— Task requirements —
Look for the line containing "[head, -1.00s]" and the line containing "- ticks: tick"; retype them and all lines between, exactly, and leave out the pictures.

>> START Records for processing

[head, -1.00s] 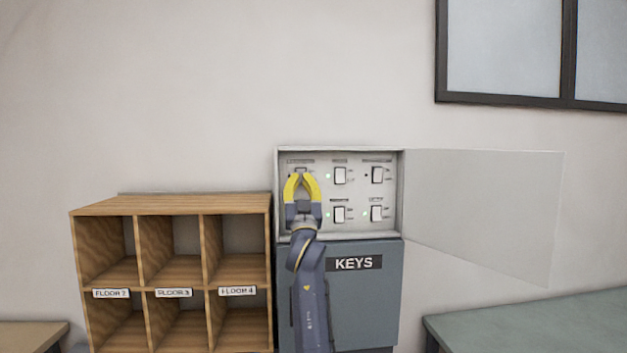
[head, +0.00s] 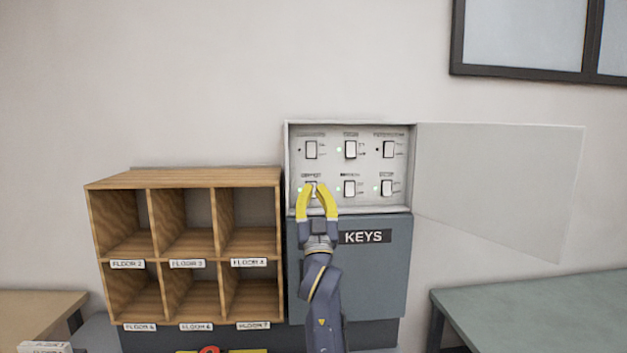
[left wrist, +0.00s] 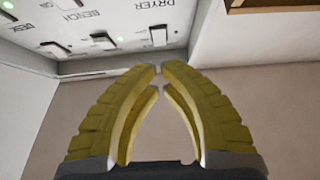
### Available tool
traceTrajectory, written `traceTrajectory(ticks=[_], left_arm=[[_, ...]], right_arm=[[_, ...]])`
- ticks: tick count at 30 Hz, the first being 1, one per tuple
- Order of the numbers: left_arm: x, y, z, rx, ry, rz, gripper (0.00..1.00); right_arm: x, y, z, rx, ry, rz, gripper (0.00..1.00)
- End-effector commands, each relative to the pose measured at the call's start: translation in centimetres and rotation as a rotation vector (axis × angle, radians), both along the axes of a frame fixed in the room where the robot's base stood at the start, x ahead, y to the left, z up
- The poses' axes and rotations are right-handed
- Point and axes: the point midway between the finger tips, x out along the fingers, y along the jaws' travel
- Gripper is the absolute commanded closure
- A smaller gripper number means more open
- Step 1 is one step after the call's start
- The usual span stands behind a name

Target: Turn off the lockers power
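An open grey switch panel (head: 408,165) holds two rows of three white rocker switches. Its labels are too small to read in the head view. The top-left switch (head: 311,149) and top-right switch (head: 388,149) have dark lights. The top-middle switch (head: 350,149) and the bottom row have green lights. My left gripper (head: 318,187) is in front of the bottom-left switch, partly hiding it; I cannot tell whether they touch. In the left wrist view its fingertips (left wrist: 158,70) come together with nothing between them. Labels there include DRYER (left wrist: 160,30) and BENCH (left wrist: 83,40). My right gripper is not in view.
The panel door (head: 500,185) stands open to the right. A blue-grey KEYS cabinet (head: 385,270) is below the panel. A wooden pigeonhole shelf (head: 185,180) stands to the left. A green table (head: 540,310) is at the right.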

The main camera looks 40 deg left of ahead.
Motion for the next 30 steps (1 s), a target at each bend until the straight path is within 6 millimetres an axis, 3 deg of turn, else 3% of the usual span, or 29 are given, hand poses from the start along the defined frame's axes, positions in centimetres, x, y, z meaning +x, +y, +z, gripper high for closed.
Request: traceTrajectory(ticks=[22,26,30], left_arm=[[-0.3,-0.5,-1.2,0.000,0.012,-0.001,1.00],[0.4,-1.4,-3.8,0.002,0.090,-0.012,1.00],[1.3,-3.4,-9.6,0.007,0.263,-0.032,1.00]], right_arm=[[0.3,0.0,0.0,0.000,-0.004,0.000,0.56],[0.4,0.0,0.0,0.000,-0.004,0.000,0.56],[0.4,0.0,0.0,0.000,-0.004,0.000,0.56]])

>> END Records for processing
>> START Records for processing

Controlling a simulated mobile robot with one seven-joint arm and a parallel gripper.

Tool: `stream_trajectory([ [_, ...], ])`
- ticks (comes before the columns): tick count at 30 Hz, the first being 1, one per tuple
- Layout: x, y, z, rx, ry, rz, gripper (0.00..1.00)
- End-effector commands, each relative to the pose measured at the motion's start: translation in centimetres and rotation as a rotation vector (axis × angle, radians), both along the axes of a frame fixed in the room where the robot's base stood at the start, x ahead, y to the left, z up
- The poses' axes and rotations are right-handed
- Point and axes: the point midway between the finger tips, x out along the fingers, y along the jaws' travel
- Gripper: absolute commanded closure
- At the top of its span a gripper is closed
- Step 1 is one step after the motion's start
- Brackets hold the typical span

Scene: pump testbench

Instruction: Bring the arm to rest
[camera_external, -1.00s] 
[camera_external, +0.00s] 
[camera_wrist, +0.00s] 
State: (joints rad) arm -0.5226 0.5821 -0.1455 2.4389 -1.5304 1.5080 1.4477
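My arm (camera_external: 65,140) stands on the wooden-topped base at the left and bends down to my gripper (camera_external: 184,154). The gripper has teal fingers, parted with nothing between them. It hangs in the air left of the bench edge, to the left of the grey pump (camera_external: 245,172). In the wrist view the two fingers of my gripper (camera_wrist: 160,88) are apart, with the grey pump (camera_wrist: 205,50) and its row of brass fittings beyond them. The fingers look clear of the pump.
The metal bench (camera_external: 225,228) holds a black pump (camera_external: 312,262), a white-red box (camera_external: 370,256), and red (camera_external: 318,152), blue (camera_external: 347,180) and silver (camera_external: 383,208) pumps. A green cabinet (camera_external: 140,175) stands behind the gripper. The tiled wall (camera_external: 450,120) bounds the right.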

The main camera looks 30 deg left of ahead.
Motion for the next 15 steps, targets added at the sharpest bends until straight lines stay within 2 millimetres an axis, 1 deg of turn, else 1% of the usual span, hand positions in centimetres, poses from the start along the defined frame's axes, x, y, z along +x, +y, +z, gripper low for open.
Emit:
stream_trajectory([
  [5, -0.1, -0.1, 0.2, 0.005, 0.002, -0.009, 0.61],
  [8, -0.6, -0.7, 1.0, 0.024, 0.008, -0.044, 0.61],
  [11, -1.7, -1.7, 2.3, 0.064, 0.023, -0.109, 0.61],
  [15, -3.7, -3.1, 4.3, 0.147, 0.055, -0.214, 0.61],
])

>> END Records for processing
>> START Records for processing

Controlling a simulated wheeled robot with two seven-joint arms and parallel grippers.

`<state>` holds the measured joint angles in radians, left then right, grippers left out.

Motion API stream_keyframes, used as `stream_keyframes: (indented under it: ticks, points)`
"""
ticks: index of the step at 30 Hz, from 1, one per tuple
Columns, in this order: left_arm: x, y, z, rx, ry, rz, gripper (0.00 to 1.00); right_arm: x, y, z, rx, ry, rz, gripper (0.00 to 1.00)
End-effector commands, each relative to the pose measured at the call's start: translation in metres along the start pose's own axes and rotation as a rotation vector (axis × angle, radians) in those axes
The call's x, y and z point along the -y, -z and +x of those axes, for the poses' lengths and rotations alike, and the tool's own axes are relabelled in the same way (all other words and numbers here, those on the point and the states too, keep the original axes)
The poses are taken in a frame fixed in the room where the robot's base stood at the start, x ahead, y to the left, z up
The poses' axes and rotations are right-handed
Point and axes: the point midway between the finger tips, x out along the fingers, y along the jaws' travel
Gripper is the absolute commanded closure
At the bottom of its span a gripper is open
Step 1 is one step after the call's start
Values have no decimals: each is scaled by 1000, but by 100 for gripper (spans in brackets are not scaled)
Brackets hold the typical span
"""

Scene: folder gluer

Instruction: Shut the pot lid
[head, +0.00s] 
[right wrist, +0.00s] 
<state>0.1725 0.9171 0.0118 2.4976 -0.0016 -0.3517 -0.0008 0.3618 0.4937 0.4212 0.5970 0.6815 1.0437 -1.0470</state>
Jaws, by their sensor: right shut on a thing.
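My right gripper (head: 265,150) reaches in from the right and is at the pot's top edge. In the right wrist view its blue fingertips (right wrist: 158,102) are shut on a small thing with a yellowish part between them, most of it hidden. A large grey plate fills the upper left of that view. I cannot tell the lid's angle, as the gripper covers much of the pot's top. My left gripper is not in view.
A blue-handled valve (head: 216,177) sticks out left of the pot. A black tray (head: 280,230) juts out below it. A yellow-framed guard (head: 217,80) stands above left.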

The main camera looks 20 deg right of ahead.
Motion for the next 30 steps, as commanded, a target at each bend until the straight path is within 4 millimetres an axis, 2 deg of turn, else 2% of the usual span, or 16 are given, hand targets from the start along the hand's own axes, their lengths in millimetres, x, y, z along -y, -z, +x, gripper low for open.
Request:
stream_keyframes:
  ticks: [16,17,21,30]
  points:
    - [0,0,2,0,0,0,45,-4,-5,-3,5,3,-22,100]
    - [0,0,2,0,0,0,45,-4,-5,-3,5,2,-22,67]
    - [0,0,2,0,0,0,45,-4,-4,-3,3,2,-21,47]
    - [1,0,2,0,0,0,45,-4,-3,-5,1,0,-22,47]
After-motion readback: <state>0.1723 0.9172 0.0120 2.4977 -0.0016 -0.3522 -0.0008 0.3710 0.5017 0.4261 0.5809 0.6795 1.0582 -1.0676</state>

>> END Records for processing

— Result —
[head, -1.00s] 
[head, +0.00s] 
[left wrist, +0.00s] 
### Available tool
traceTrajectory, written `traceTrajectory(ticks=[_], left_arm=[[_, ...]], right_arm=[[_, ...]])`
- ticks: tick count at 30 Hz, the first being 1, one per tuple

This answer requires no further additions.